Solo que aquí ocurrió lo inesperado: el denunciante ante la Iglesia y ante la autoridad civil, que había tirado la toalla y optado por permanecer en silencio para no perjudicar a la comunidad católica en la que permanece (¡esto son palabras mayores: qué fe hay que tener para no abandonarla en su situación!), escuchó unas palabras del papa Francisco que animaban a no guardar silencio y denunciar. Y le escribió una carta relatándole todos los hechos, en la convicción de que esos curas criminales podían seguir abusando de otros menores, despedazando vidas, como hicieron con él, para que actuara y pusiera en marcha la investigación en Granada. Cuál no fue su sorpresa al encontrarse con que el obispo de Roma le llamó telefónicamente al poco tiempo para ¡pedirle perdón en nombre de toda la Iglesia y aconsejarle la denuncia canónica y civil contra los autores, responsables de varias parroquias de Granada!

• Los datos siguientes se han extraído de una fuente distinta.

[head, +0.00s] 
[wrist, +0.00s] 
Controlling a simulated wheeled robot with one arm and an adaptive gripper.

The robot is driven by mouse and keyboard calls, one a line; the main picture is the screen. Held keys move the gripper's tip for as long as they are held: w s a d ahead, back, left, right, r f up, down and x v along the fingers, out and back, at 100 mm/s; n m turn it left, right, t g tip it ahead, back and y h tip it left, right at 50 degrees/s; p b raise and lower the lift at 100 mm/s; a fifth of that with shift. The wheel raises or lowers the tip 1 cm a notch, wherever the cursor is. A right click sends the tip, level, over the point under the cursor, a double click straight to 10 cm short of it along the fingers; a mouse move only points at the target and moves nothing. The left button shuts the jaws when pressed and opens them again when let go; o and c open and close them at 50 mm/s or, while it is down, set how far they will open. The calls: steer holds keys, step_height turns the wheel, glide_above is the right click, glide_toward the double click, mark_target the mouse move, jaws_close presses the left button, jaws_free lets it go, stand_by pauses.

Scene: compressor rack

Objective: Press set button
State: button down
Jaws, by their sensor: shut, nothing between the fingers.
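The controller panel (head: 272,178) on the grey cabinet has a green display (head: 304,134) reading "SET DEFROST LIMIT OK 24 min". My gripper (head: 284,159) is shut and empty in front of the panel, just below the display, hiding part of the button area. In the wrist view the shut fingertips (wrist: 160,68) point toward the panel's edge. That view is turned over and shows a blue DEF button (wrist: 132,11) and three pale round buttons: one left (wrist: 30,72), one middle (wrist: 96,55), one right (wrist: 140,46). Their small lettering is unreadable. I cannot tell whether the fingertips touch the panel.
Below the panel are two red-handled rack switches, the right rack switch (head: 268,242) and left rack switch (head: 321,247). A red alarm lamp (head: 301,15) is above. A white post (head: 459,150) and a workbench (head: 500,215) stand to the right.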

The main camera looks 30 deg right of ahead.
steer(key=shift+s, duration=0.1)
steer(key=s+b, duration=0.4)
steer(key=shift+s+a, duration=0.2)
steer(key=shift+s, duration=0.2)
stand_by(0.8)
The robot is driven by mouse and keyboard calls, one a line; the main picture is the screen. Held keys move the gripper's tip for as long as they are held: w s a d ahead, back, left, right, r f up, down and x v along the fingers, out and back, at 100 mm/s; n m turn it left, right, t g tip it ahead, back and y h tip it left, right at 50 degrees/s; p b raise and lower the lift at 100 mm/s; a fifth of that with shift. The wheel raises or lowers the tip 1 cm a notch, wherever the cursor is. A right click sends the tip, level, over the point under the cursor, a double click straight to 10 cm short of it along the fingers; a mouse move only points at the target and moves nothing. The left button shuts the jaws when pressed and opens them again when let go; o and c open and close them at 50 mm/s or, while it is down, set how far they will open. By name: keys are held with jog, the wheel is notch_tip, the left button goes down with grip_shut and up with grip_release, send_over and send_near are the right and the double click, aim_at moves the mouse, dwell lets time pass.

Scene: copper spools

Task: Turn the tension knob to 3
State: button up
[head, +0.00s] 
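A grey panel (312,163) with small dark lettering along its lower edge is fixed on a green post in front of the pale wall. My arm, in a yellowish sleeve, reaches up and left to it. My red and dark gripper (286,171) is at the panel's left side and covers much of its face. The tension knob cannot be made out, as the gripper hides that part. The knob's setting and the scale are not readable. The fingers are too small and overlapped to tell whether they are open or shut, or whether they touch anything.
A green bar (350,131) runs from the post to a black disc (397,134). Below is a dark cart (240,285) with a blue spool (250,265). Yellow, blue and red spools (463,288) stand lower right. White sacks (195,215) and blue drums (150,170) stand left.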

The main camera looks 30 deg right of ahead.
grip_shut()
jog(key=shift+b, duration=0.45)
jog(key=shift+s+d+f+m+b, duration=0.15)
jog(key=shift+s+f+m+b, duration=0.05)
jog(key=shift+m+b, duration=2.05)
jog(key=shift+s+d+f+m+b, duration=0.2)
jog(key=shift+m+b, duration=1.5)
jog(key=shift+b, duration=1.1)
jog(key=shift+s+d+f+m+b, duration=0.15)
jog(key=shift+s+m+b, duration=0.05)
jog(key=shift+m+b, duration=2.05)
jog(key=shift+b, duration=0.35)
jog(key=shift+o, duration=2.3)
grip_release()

Jorge Bergoglio ha puesto las cosas en su sitio: qué gran papa. La Iglesia debe ser el lugar de la misericordia y del perdón, pero también de la justicia y ésta debe precederlos: aquí no cabe la omertá, la ley del silencio, los sepulcros blanqueados. El culpable de un crimen debe pagar por ello, tanto en la Iglesia como en el fuero secular, y quienes conocen conductas abominables como esta, han de denunciarlo evitando la tentación de encubrirlas con el pretexto del daño del escándalo. El escándalo es que gentuza así siga en la calle, con aura incluso de respetabilidad, mientras que sus víctimas penan existencialmente con un sufrimiento sin fin, en tantas ocasiones sin ninguna muestra de solidaridad porque su vergüenza les impide contar sus padecimientos. Y con el riesgo añadido de que sigan regando de víctimas su execrable camino: encubrirlos sería un delito, pero, en mayor medida, un abominable mentís al núcleo del Evangelio.